Data to use
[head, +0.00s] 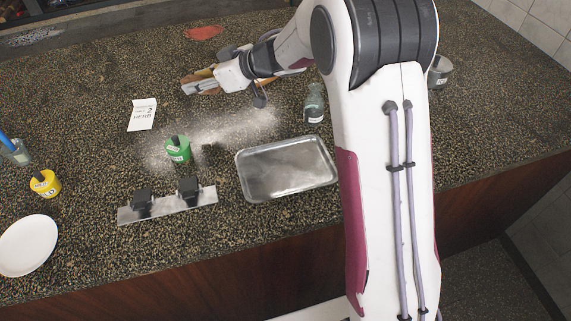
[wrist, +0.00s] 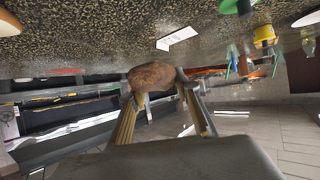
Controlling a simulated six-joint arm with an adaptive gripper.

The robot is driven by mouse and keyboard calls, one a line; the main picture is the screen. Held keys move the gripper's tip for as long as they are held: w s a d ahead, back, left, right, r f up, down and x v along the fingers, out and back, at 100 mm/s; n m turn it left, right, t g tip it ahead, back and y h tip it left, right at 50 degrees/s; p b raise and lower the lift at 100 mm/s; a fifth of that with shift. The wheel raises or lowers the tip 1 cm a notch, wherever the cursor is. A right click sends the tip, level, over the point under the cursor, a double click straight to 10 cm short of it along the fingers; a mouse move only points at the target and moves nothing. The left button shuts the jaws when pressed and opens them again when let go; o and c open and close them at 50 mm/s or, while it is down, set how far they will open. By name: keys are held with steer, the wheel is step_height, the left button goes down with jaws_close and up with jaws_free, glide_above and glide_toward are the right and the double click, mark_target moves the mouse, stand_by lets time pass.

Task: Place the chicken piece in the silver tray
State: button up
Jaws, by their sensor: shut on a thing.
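The chicken piece (wrist: 152,76) is a brown, rounded lump between the fingertips of my gripper (wrist: 158,87) in the wrist view. My gripper is shut on it. In the head view my gripper (head: 190,87) is low over the far part of the counter, and I cannot make out the chicken piece clearly there. The silver tray (head: 286,169) lies on the near part of the counter, to the right of and nearer than my gripper. It looks empty. My arm stands close to its right edge.
A green pot (head: 178,152) and a metal strip with two black blocks (head: 166,206) stand left of the tray. A glass bottle (head: 315,104) is behind it. A white card (head: 142,115), a yellow pot (head: 46,184) and a white plate (head: 28,245) are further left.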

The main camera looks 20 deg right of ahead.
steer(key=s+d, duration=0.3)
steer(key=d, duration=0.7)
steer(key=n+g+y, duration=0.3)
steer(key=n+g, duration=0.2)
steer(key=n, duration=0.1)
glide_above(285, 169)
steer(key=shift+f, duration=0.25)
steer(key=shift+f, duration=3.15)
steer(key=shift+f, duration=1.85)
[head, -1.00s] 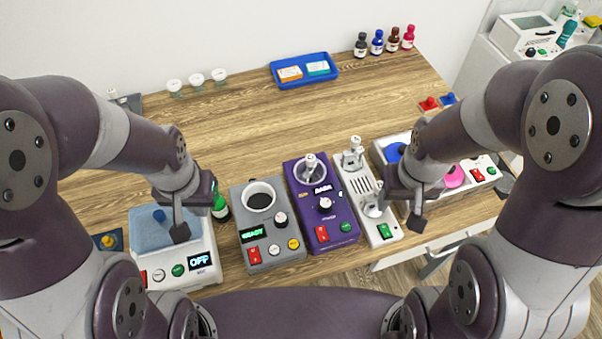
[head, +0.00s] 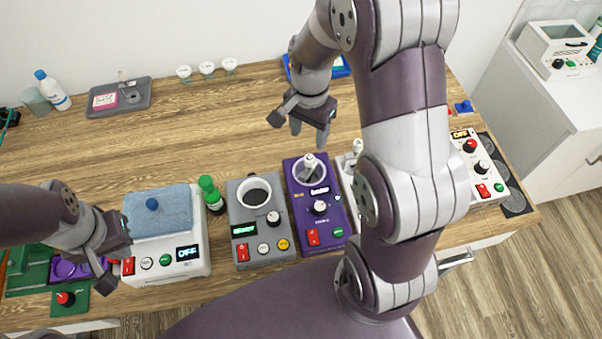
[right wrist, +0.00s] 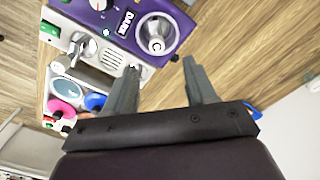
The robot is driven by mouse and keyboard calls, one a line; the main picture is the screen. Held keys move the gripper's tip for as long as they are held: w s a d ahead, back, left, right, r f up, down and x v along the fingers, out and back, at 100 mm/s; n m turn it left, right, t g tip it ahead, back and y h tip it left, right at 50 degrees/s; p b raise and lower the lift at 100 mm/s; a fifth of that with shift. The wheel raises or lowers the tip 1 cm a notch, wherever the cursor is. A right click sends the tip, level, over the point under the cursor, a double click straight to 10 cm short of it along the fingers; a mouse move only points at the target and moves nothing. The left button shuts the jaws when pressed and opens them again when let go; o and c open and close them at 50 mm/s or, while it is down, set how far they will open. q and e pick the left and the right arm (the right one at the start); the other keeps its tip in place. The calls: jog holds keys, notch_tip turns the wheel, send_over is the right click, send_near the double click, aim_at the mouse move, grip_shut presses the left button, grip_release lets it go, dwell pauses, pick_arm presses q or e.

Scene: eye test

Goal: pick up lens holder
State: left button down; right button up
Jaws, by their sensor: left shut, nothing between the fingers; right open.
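I cannot tell for sure which thing is the lens holder. Candidates are three small pale cups, the left one (head: 184,72), middle one (head: 207,68) and right one (head: 230,64), in a row at the back of the table. My right gripper (head: 308,132) is open and empty above the table, right of the cups and behind the purple device (head: 327,230). In the right wrist view its fingers (right wrist: 160,75) are apart with bare wood beyond them. My left gripper (head: 108,274) is shut and empty at the front left, beside the blue-topped white device (head: 190,263).
A grey tray (head: 137,87) holding a pink box (head: 105,101) lies at the back left. The table's middle is clear. My right arm hides much of the right side.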

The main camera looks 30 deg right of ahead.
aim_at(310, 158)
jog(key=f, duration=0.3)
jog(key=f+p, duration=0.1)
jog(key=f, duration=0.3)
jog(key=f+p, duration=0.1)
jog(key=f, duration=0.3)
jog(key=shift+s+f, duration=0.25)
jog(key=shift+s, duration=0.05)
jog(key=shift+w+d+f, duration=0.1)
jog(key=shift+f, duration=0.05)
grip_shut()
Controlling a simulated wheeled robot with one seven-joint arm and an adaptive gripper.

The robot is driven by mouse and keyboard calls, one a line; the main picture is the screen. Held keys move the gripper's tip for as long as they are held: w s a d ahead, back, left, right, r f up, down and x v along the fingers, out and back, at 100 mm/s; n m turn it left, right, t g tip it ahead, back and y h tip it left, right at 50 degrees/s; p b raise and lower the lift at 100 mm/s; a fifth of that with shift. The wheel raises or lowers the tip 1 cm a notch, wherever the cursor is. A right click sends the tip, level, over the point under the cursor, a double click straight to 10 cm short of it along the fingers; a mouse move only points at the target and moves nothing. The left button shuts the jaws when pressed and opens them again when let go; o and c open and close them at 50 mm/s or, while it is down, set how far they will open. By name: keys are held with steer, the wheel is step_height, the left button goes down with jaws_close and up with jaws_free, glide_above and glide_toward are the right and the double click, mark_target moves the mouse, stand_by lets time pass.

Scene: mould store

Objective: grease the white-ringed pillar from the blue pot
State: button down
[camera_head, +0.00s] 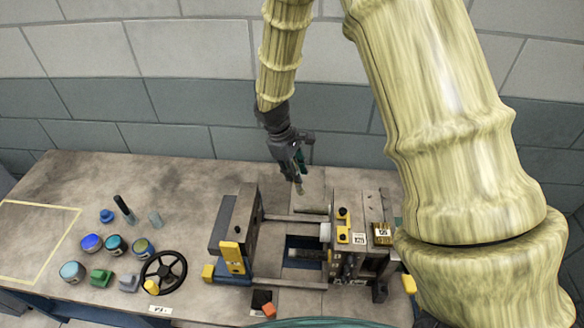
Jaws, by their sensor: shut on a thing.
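My gripper (297,160) is shut on a slim dark-green brush (300,184), which points down with a pale tip. It hangs above the back of the mould, behind the pillars. The mould has a left block (237,225) and a right block (350,205). Grey horizontal pillars (290,218) span the gap between them. A pale collar (325,232) shows against the right block; I cannot tell whether it is the white ring. The blue pot (92,242) stands open-topped at the left among other pots. Grease on the brush is too small to tell.
A teal pot (115,244), a multicoloured pot (143,247) and a light-blue pot (72,271) stand near the blue one. The bench's back left is clear; a wall rises behind.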

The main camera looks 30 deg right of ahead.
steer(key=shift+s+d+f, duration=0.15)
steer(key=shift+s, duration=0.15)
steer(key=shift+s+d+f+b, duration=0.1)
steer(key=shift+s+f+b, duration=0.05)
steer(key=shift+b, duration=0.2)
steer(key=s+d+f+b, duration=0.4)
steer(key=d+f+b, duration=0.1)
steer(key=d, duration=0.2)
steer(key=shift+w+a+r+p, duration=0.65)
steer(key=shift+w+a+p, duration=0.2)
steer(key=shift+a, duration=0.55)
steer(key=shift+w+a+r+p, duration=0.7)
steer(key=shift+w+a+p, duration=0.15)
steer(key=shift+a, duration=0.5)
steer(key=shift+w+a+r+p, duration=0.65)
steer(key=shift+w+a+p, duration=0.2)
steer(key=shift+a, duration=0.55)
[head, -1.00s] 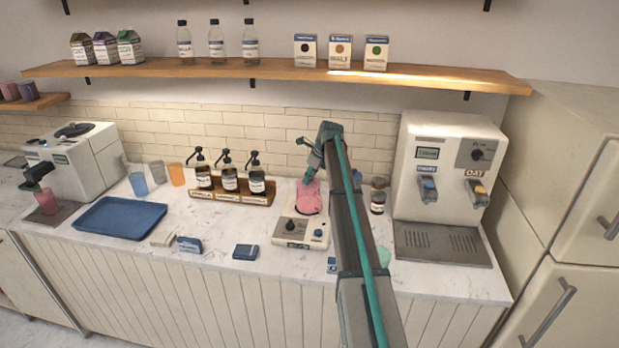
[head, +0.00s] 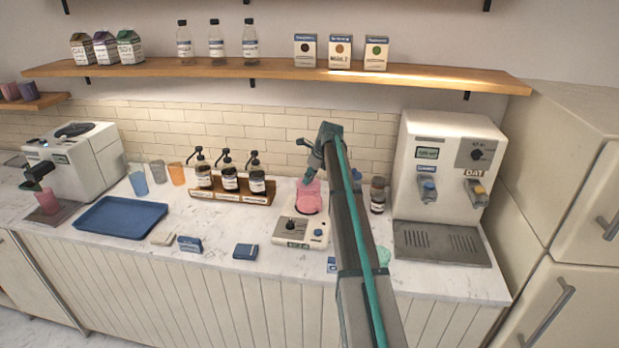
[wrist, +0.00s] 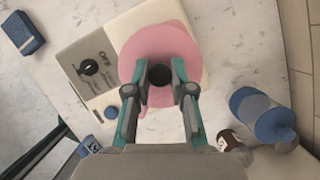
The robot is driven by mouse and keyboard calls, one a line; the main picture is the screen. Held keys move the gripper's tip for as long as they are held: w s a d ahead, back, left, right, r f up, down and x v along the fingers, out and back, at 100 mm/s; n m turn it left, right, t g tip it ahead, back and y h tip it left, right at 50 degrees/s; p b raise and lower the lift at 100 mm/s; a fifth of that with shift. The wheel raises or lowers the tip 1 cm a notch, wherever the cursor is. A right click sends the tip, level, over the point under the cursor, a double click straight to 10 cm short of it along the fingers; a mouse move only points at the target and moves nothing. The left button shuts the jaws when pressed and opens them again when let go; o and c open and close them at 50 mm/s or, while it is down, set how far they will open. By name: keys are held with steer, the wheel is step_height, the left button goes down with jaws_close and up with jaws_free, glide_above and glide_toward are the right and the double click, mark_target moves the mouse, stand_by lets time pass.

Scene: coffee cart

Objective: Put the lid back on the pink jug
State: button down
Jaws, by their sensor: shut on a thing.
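The pink jug (head: 308,200) stands on a white appliance base with a dark knob (head: 298,232), in the middle of the counter. In the wrist view I look down on a round pink top (wrist: 160,45) with a dark knob (wrist: 160,75) at its centre. My gripper (wrist: 160,85) has its two fingers on either side of this knob, shut on it. In the head view my gripper (head: 310,172) is right above the jug. The line between lid and jug is hidden, so I cannot tell whether the lid is seated.
A blue container (wrist: 262,118) stands close on the right in the wrist view. A brown bottle (head: 377,195) and a dispenser (head: 445,190) are to the right. Pump bottles in a wooden rack (head: 232,198) and a blue tray (head: 120,232) are to the left. The shelf (head: 270,70) runs above.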

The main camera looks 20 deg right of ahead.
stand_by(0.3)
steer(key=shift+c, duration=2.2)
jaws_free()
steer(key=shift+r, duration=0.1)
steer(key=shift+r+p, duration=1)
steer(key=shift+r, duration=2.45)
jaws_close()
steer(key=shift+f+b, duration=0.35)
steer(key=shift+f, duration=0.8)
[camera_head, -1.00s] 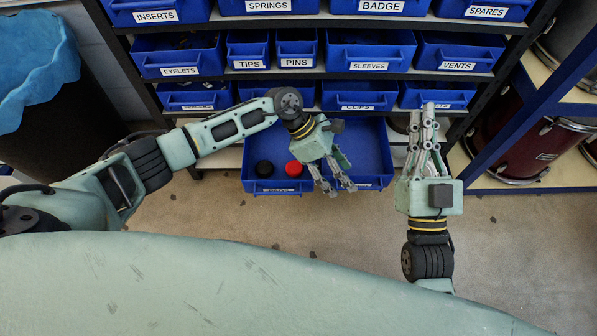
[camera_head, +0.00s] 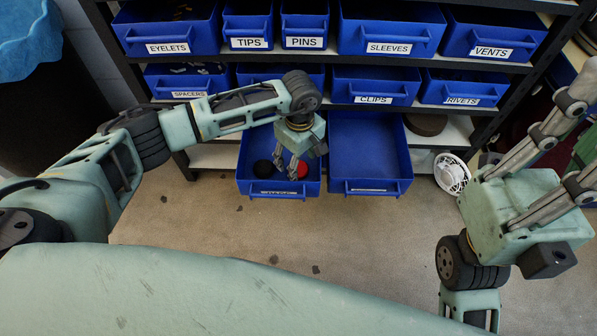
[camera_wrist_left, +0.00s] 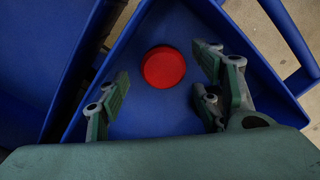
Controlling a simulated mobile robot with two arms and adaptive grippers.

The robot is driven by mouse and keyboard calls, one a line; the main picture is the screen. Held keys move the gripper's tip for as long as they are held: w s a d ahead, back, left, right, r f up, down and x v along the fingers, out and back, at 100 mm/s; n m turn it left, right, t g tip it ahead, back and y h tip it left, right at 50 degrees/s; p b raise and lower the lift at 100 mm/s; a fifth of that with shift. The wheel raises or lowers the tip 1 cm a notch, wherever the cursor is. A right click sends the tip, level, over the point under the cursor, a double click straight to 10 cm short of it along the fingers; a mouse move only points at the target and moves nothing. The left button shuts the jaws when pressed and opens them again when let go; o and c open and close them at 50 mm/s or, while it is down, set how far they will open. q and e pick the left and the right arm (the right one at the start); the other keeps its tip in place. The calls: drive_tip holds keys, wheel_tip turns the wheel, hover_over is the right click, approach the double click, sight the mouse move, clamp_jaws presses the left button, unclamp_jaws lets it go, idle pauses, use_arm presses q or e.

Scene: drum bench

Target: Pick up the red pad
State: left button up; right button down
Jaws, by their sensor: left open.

Exercise directions
Go through the records and show every line with the string "State" in it.

Expected answer
State: button up
State: left button down; right button up
State: button down
State: button down
State: left button up; right button down

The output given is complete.